Quelle est votre position sur le débat en cours sur le franc CFA?
Je pense que le débat sur le CFA est un très bon débat.

Faut-il supprimer cette monnaie ? Quelle est votre position ?
Je ne parlerai pas de suppression, mais je vous ferai un rappel historique. Les Etats Unis étaient sous la bannière de l’Angleterre mais, c’est par la « livre sterling » qu’on connait aux USA le dollar qui est une monnaie américaine. Des pays comme le Brésil, étaient sous la bannière du Portugal et l’Argentine sous la bannière de l’Espagne. Voilà autant de pays qui ont des monnaies nationales qui ne sont pas liées aux monnaies de leurs anciens colonisateurs. Donc moi je pense que le fait même que le CFA existe est un symbole d’union de l’Afrique de l’Ouest et de l’Afrique centrale.

Que pensez-vous de la relation entre la Chine et l’Afrique ?
Un des ministres du Général de Gaulle, en 1973 a dit: « Lorsque la Chine s’éveillera, le monde tremblera». Aujourd’hui, cela est une réalité. La Chine démontre à l’ensemble de l’humanité qu’un peuple qui travaille et est rigoureux est un peuple qui avance. Un autre auteur a dit : « Les peuples sont comme des hommes, ils naissent, grandissent et meurent ». Aujourd’hui la Chine a grandi et je pense que la Chine est plus ou moins la première puissance économique du monde. L’Afrique doit s’en inspirer, l’Afrique doit avoir des rapports privilégiés avec la Chine pour se développer aussi.

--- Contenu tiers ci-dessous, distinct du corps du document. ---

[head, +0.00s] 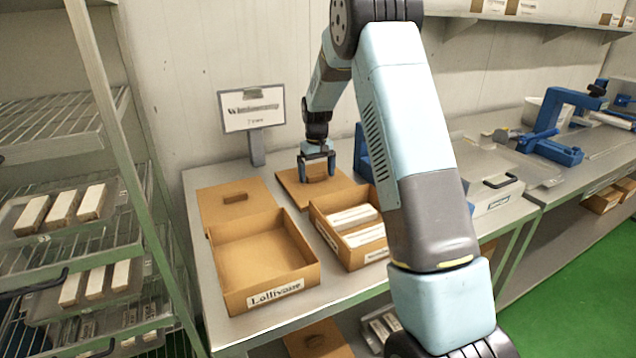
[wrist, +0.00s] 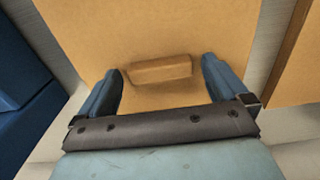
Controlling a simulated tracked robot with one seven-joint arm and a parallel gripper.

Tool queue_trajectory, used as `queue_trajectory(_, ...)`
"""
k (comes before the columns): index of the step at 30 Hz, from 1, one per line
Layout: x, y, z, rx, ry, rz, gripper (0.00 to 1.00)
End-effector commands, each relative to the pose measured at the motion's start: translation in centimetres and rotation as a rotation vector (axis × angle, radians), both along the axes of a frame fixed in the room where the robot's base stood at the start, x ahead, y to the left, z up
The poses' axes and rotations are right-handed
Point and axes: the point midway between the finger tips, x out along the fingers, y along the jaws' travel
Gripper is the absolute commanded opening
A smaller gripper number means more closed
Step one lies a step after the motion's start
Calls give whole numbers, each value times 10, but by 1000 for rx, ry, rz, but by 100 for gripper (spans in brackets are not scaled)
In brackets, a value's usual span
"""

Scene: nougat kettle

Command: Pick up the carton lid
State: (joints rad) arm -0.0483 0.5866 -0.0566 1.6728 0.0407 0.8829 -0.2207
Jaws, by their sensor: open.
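A flat brown carton lid (head: 344,186) with a raised block handle (head: 317,171) lies on the steel table, behind the carton with white bars. My gripper (head: 318,166) is over this lid, its two blue fingers open on either side of the handle. In the wrist view the handle (wrist: 160,70) sits between the open fingertips (wrist: 164,72), with a gap at each end. I cannot tell how far the fingertips are above the lid. A second lid (head: 225,203) with a similar handle lies to the left, behind an empty open carton labelled "Lollivaire" (head: 262,262).
A carton with white bars (head: 318,212) stands just in front of the lid. A sign on a post (head: 256,150) stands at the back left. A blue object (head: 361,150) is close to the gripper's right. A wire rack (head: 80,200) with bars is at the left.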

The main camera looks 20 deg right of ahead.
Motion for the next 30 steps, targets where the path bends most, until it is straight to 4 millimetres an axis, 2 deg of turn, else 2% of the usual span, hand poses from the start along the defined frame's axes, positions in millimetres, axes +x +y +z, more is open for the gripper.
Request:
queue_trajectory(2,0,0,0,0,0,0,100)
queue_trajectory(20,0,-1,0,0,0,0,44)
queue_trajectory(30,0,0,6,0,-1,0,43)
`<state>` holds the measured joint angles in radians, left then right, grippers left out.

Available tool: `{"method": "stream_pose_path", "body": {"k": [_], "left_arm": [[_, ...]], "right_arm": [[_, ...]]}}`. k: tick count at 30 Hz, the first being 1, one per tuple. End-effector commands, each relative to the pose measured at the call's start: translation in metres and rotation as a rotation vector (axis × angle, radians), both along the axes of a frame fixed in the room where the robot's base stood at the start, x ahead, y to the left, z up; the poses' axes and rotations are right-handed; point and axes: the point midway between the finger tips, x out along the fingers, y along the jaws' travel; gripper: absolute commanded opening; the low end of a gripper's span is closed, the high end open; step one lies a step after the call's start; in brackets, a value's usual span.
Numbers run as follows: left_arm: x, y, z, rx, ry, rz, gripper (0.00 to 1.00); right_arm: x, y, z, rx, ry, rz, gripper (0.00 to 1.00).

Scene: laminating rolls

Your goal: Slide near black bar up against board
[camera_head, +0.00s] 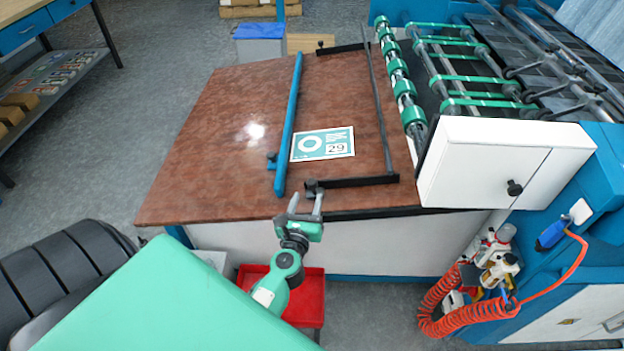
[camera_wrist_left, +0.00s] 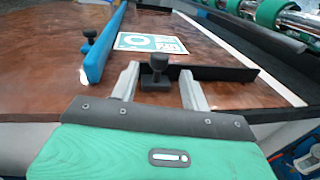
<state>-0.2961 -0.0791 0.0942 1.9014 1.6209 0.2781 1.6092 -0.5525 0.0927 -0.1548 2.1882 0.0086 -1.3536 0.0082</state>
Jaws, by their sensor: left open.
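The near black bar (camera_head: 358,181) lies across the near right part of the brown table, with a black knob block at its left end. In the left wrist view the bar (camera_wrist_left: 215,73) runs right from its knob (camera_wrist_left: 158,65). The printed board (camera_head: 322,144) lies flat beyond the bar, with a visible gap between them; it also shows in the left wrist view (camera_wrist_left: 152,43). My left gripper (camera_head: 306,201) is at the table's near edge, open, its fingers on either side of the knob block in the left wrist view (camera_wrist_left: 160,88). Contact cannot be told. My right gripper is not in view.
A blue bar (camera_head: 289,125) lies left of the board. A far black bar (camera_head: 340,49) and a long dark rod (camera_head: 377,100) bound the right side. Green rollers (camera_head: 404,87) and a white cabinet (camera_head: 500,165) stand right. The table's left half is clear.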

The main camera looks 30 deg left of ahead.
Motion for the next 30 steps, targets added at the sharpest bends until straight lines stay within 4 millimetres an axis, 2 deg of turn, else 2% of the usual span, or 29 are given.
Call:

Professeur Yahaya Diabi, vous avez fait un tour de la ville de Cotonou. Que pensez-vous du gouvernement de Patrice Talon ?
Cela fait plus d’un an que j’ai quitté Cotonou et je constate que la physionomie de cette cité a bien progressé: beaucoup plus d’autoroutes, surtout du côté de la mer, beaucoup plus d’aération et de propreté, toutes choses, à notre humble avis, qui relèvent de la vision développementaliste du président Patrice Talon. Et nous souhaitons que cela se poursuive pour le bonheur continu des Béninois.